The systems 10 and methods 100, 109, 113 disclosed herein facilitate efficient and effective charging of a vehicle battery 32 or batteries without requiring a user to enter a charge cycle duration into the charger 20 or vehicle 12. Instead, during the normal course or routine of their day, a user may set an alarm time for a different purpose, independently of vehicle charging, such as to ensure the user wakes up at a predetermined time. For example, many people use the alarm functions of their smartphones to control their waking time. Of course, other devices, like an alarm clock or other electronic device can be used by a user to set the alarm time, and for such devices that are connected to the internet (e.g. so-called “smart” devices) the alarm time can then be communicated to one or both of the vehicle charge controller 42 and the charger 20.

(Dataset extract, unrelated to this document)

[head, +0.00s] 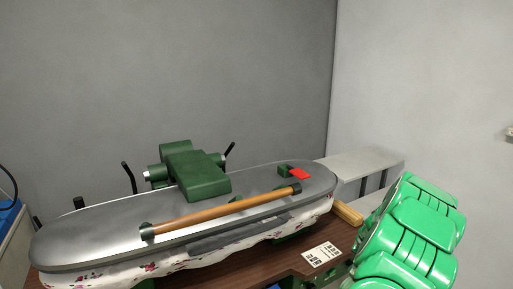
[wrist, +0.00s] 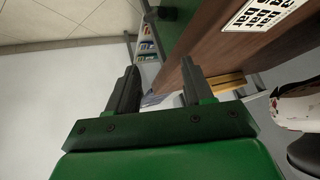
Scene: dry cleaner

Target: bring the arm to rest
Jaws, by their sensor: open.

The alarm time provides an indication of when the vehicle 12 might be used, and so by when the charge cycle should be completed. In this way, a user need not set a charge duration when the vehicle 12 is initially plugged into the charger 20, at a time when the user might not have planned their wake time or other alarm time. By communicating the alarm time from the external device 16 to the vehicle 12 and/or charger 20, the user need not set multiple timers and the process is greatly simplified for the user. In at least some implementations, this can occur automatically by software that causes the alarm time to be transmitted by the external device 16 after the user selects or sets the alarm time on the external device 16. Some systems and methods may allow additional time beyond the alarm time, as noted above, based on user habits or preset assumptions as to the time after the alarm time by which the vehicle 12 might be used. Beyond simplifying the process for the user, the vehicle charging can be done more efficiently, more cost-effectively and with improved component life.